--- Begin ---

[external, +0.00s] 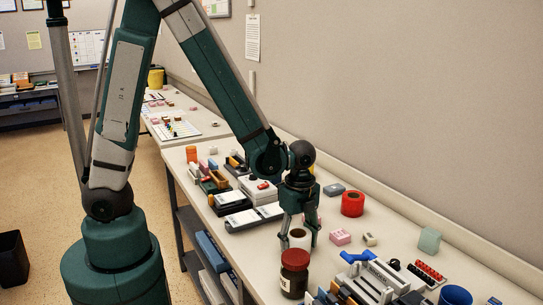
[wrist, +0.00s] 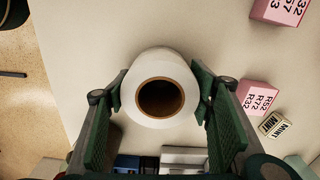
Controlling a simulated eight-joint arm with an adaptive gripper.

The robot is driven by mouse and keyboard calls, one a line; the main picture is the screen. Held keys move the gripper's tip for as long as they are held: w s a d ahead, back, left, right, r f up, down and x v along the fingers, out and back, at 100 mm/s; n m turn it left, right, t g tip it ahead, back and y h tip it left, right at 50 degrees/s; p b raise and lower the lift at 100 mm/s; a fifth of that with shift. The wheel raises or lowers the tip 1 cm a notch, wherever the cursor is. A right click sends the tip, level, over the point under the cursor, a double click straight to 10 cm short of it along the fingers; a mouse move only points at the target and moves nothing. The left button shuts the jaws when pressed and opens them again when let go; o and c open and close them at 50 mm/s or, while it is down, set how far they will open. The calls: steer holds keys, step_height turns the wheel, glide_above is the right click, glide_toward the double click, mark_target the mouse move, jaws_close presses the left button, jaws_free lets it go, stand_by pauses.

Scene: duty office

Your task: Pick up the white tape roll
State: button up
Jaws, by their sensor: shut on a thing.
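The white tape roll (wrist: 158,68) has a brown cardboard core and sits between the two green fingers of my gripper (wrist: 159,92) in the wrist view. Both finger pads touch its sides, and my gripper is shut on it. In the external view, my gripper (external: 299,236) points down over the table with the tape roll (external: 299,238) between its fingertips. The roll's lower part is partly hidden behind a brown jar there. I cannot tell whether the roll touches the table.
The brown jar (external: 294,275) with a dark red lid stands just in front of the roll. A red roll (external: 352,204), pink blocks (external: 340,237) and a small cream block (external: 370,239) lie to the right. White devices (external: 254,213) lie to the left. A blue-handled item (external: 357,257) is at the front right.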

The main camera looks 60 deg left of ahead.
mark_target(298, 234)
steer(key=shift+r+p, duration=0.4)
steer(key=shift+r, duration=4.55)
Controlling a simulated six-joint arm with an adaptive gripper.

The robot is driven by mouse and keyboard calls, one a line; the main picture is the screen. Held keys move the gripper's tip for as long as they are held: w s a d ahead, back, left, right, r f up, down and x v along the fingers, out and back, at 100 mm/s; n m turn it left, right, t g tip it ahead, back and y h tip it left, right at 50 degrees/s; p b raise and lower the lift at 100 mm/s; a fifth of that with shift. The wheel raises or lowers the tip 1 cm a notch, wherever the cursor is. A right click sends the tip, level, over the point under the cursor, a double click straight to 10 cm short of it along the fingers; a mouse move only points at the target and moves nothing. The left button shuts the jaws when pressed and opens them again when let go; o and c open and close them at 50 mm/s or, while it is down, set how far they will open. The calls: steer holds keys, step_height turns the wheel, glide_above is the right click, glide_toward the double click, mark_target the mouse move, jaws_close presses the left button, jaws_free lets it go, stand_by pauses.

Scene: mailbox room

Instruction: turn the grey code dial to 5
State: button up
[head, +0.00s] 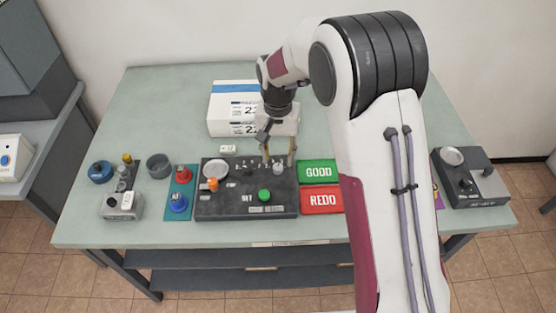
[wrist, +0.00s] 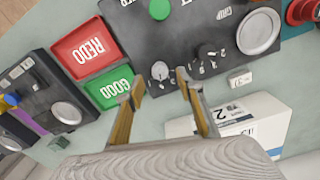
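A dark control panel (head: 235,200) lies at the middle of the table. A small light grey round dial (head: 278,168) sits near its far right corner; it also shows in the wrist view (wrist: 159,70) with a mark on its face. A darker knob (wrist: 207,55) with white marks around it is beside it; which setting either points to is too small to read. My gripper (head: 278,160) is open and empty, fingers pointing down at the panel's far edge. In the wrist view its fingertips (wrist: 160,86) are spread close to the light grey dial; contact cannot be told.
A white-and-blue box (head: 228,110) stands behind the panel, close to my gripper. Green GOOD (head: 319,171) and red REDO (head: 321,200) trays lie to the right. The panel bears an orange knob (head: 212,184) and a green button (head: 264,195).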

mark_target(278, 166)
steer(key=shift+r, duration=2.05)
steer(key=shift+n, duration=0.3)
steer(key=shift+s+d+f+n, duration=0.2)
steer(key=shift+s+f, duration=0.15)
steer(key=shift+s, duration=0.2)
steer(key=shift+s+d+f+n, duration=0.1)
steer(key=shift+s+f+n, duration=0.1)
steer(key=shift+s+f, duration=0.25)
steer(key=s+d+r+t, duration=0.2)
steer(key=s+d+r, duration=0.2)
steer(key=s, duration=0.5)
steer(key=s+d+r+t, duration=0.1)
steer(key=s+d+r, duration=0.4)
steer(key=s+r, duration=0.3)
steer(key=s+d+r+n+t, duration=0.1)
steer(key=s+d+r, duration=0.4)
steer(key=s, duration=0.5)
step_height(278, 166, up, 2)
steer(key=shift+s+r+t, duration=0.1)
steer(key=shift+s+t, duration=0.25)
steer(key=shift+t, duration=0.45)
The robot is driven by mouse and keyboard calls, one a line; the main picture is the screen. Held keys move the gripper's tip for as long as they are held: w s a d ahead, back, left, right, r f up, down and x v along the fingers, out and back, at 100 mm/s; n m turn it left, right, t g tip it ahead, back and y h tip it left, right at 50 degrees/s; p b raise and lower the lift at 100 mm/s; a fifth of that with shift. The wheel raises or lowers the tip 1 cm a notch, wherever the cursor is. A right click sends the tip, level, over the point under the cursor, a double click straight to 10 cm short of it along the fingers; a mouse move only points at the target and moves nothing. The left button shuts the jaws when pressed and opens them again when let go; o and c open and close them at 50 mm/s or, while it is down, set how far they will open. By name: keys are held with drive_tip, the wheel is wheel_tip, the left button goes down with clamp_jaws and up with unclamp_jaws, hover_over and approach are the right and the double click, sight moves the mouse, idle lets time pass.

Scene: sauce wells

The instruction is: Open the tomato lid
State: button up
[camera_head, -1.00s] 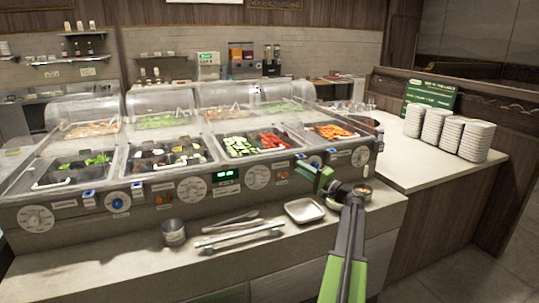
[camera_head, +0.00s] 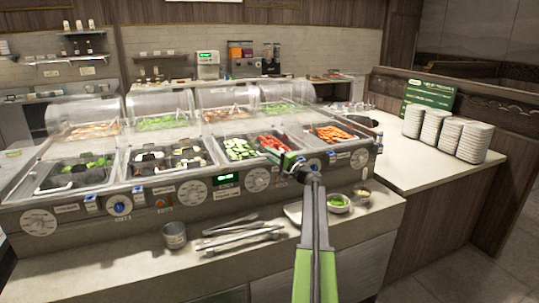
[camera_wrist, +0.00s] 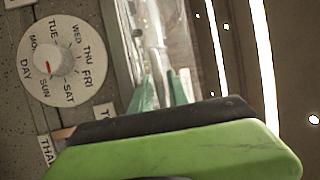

--- End ---

*What is being asked*: Do not include pictures. Copy only the lines running from the line with "The instruction is: Open the tomato lid" through the last line of the records, exactly as they appear.

*In response*:
The instruction is: Open the tomato lid
State: button up
[camera_head, -1.00s] 
[camera_head, +0.00s] 
[camera_wrist, +0.00s] 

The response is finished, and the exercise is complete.